Why is List<T> not valid on an covariant interface MyInterface<out T>

Question

Follow up question to a previous question, this has been identified as a co-variance issue. Taking this one step further, if I modify IFactory as follows:

class Program
{
    static void Main(string[] args)
    {
        IFactory<IProduct> factory = new Factory();
    }
}

class Factory : IFactory<Product>
{
}

class Product : IProduct
{
}

interface IFactory<out T> where T : IProduct
{
    List<T> MakeStuff();
}

interface IProduct
{
}

I get:

Invalid variance: The type parameter T must be invariantly valid on Sandbox.IFactory.MakeStuff(). T is covariant.

Why is this not invariantly valid? How can/should this be resolved?

Answer 1

@Craig's answer is correct. To resolve, change it to:

IEnumerable<T> MakeStuff()

EDIT: As to the why, look at the definition of IEnumerable<T> Interface:

public interface IEnumerable<out T> : IEnumerable

Note that the IList<T> Interface does not have the out keyword. Variance is supported for generic type parameters in interfaces and delegates, not classes, so it doesn't apply to List<T>.

Answer 2

The other answers are correct but it is instructive to reason out why the compiler flags this as unsafe.
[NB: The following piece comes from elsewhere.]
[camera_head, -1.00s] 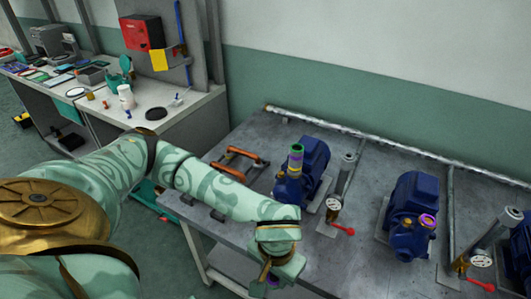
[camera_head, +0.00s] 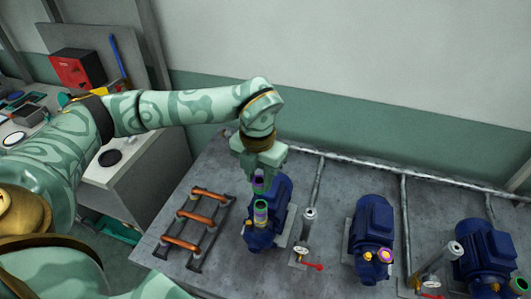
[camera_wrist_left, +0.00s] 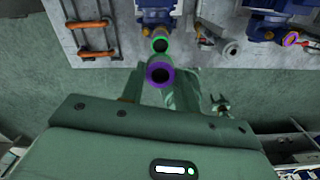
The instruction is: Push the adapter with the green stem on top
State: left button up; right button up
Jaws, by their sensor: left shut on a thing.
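My left gripper (camera_head: 259,175) is shut on a short tube-like adapter (camera_head: 259,185), held above the leftmost blue pump. In the left wrist view the held adapter shows a purple ring (camera_wrist_left: 160,64) around a dark opening, between the fingers of my left gripper (camera_wrist_left: 160,84). The stem with a green rim (camera_head: 261,206) stands upright on the leftmost blue pump (camera_head: 279,196). Its green ring shows just beyond the held adapter in the left wrist view (camera_wrist_left: 160,39). I cannot tell whether the two touch. My right gripper is not in view.
An orange-handled rack (camera_head: 181,243) lies left of the pump. A gauge (camera_head: 300,251) with a red lever and an upright grey pipe (camera_head: 308,222) stand to its right. Two more blue pumps (camera_head: 373,222) stand farther right. The grey bench (camera_head: 215,165) is bare behind the rack.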

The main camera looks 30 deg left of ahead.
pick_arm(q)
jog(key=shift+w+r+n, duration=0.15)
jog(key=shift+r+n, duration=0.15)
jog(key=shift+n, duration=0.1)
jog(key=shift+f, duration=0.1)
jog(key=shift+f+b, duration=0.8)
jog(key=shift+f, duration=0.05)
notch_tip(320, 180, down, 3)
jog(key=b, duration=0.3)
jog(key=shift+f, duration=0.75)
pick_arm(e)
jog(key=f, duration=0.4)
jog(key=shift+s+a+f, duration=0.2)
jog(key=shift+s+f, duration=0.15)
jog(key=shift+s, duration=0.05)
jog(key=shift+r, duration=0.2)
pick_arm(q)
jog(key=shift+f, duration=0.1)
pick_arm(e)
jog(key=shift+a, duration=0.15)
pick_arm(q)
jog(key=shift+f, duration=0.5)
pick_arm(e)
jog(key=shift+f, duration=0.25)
Suppose we allowed it; what could go wrong?

class Sprocket: Product {}
class Gadget : Product {}
class GadgetFactory : IFactory<Gadget> 
{ 
    public List<Gadget> MakeStuff() 
    { 
        return new List<Gadget>() { new Gadget(); } 
    }
}
... later ...
IFactory<Gadget> gf = new GadgetFactory();
IFactory<Product> pf = gf; // Covariant!
List<Product> pl = pf.MakeStuff(); // Actually a list of gadgets
pl.Add(new Sprocket());

and hey, we just added a sprocket to a list that can only contain gadgets.

There is only one place where the compiler can detect the problem, and that's in the declaration of the interface.

Sorry about the somewhat excessively jargonish error message. I couldn't come up with anything better.

Answer 3

Because you can add and remove objects from a List<T>, T must always be invariant, even if the list is a function result. Having executed var l = MakeStuff() you can then put stuff in the list or take it out, so T must be invariant.